Ags’ links to food, for which demand is relatively stable, means their price movements tend to correlate less closely than those of many industrial commodities with broader economic fortunes.

‘Significant effect

The reweighting process, which ends on January 14, stands to prove “significant” for nickel, sugar and cotton markets, with lean hogs and feeder cattle “also impacted”, Societe Generale analyst Mark Keenan said.

It will “likely have an impact on prices, curve structure and sentiment ahead of, and also during, the rebalancing period”.

Mr Keenan highlighted that reweighting is “typically price insensitive”, typically occurring at set times – late in the session – rather than being linked to intraday moves in market prices.
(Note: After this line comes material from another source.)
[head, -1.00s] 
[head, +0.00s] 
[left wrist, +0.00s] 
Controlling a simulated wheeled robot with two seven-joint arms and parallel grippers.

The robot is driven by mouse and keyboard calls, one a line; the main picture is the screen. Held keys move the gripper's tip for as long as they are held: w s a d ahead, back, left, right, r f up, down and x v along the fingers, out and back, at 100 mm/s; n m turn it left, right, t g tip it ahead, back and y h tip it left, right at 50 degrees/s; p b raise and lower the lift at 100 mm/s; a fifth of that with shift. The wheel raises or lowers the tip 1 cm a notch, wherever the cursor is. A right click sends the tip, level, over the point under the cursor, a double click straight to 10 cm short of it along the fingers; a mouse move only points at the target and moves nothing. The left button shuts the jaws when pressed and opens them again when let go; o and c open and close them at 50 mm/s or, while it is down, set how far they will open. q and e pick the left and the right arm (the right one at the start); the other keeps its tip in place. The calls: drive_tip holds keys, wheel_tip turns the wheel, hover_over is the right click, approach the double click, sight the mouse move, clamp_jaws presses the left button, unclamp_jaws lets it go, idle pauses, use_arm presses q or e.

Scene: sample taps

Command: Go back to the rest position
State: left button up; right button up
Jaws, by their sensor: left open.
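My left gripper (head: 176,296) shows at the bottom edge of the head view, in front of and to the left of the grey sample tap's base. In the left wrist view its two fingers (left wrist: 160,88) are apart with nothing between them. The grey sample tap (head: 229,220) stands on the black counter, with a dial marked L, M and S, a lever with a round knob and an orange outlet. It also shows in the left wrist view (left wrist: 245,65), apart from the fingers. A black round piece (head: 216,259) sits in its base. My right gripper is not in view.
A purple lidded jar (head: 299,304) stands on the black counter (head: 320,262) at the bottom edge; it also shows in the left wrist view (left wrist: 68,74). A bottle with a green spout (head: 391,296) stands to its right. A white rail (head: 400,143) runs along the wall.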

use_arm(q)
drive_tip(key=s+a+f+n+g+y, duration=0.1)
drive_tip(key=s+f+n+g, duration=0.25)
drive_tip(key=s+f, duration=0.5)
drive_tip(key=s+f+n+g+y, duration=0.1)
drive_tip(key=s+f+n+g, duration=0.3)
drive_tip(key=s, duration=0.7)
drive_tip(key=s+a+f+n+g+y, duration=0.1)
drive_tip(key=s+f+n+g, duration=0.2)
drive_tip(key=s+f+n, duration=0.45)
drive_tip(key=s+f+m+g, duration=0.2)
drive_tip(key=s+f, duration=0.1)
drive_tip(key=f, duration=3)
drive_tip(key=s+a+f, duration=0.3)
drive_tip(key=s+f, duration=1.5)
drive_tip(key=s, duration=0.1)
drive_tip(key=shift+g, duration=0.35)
“As such, price moves can be exaggerated during this period, and can often provide attractive trading opportunities”.

Most affected

For New York cotton, which was the only major commodity to show positive returns in 2015, according to Bcom measures, SocGen forecast selling equivalent to19.5% of daily volumes during the rebalancing period.

Raw sugar futures, which gained last year on a spot contract basis, will attract selling equivalent to 21% of typical trading volumes.

Corn and soyoil will attract more modest selling.

Meanwhile, feeder cattle futures will see buying equivalent to 17.2% of daily volumes, and lean hog futures 19.3%.